ART AT WORK is a national initiative to give municipal governments the powerful resource that comes from direct creative engagement. We begin by interviewing key stakeholders to identify critical challenges.
ART AT WORK employs creative intelligence as a vital tool for municipalities to leverage the talents of their own workforce as well as the communities they serve. In the face of increasingly complex municipal challenges and diminishing resources, ART AT WORK has successfully demonstrated that artmaking is a valuable, cost-effective, sustainable tool to both address intransigent municipal problems and deepen the public’s awareness and appreciation of local government’s role in creating healthy, educated, engaged, economically vibrant communities
Health & Human Services Department with Artist in Residence Elizabeth Jabar
2 Locations • Immigrant & Refugee Services Challenges: increase city employees’ respect & awareness with regard to city staff diversity Strategy: create story & collage prints that reveal the staff’s diversity and love of Portland • Barron Center, City of Portland’s long-term care facility Challenges: increase retention rates of Nursing Assistants; improve teamwork Strategy: exhibit collage prints that reveal Nursing Assistants’ dedication and hard work
Ties That Bind is a series of art-driven workshops with employees of Health and Human Services, the city’s most diverse department. They are asked questions which stir dialogue and bridge barriers, and they respond with stories and images from their own cultural traditions such as maps, photographs, textile patterns, or iconic symbols. They explore their own heritage while learning about the cultures of their co-workers. Ties That Bind plays a powerful role in re-orienting city workers, politicians and citizens to the reality of Portland’s cultural diversity and in recognizing diversity as a strength and asset. The prints were exhibited at City Hall and now hang in offices and conference rooms throughout the department as well as being part of a blog where more stories and images can be posted.

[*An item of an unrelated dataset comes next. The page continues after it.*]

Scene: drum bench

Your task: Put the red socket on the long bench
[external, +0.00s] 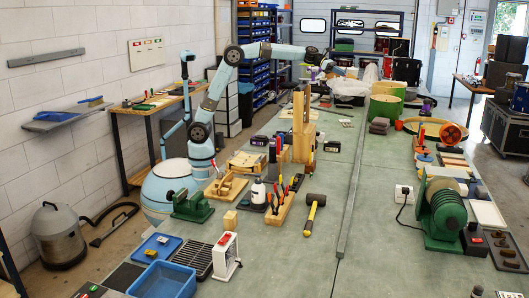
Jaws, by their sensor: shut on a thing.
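The long bench (295,262) has a grey-green top and runs from the front to the back of the room. My arm reaches over its far left part. My gripper (326,64) is small and far off, low over the crowded back of the bench. It is shut on a small thing whose shape and colour I cannot make out. I cannot pick out a red socket for certain in this view.
A wooden stand (302,125), a green vise (191,206), a hammer (314,208) and a blue bin (163,281) stand on the bench. A green grinder (441,212) and green drums (385,104) are at right. Free top shows at front centre and around the long bar (352,185).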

How can neighborhood groups harness the power of art to help fulfill their mission?
From her position as an employee of the City of Portland, artist Marty Pottenger noticed that many public meetings were either poorly attended or did not seem to reflect the diversity of people that lived in each area. From those observations, the idea of Meeting Place was born. This project partnered with four neighborhood associations and a team of multidisciplinary artists to encourage new connections and relationships with residents who reflected the diversity within their own communities and to create artwork(s) that celebrate the people and places that make up each area.
The public engagement plan was the central component of the project. Monthly arts-based workshops were held on topics that aimed to increase civic engagement, pride, and unity and that would ultimately culminate in the creation of four separate neighborhood art projects, called “Gateway Arts Projects.” Each month Pottenger and supporting artists would organize one workshop in each neighborhood - all around a similar theme, which included: 1) Singing (leadership/fellowship); 2) Story telling (what makes this your community); 3) Photography (of locations that have meaning); and 4) Collage (visualizing demographics). Over the course of the year more than 38 neighborhood meetings were held, and each neighborhood helped raise the funds needed to support a public art installation, and create a neighborhood festival. At the end of the year, completely unique festivals were hosted in each of the neighborhoods – Libbytown, West End, Bayside, and East Bayside. These festivals included neighborhood open houses, guided trail walks, bicycle tours, BBQ, street pancake breakfast, storytelling, photography exhibits, Somali poetry reading, art exhibits, concerts and a (weather-canceled) neighborhood-wide soccer game.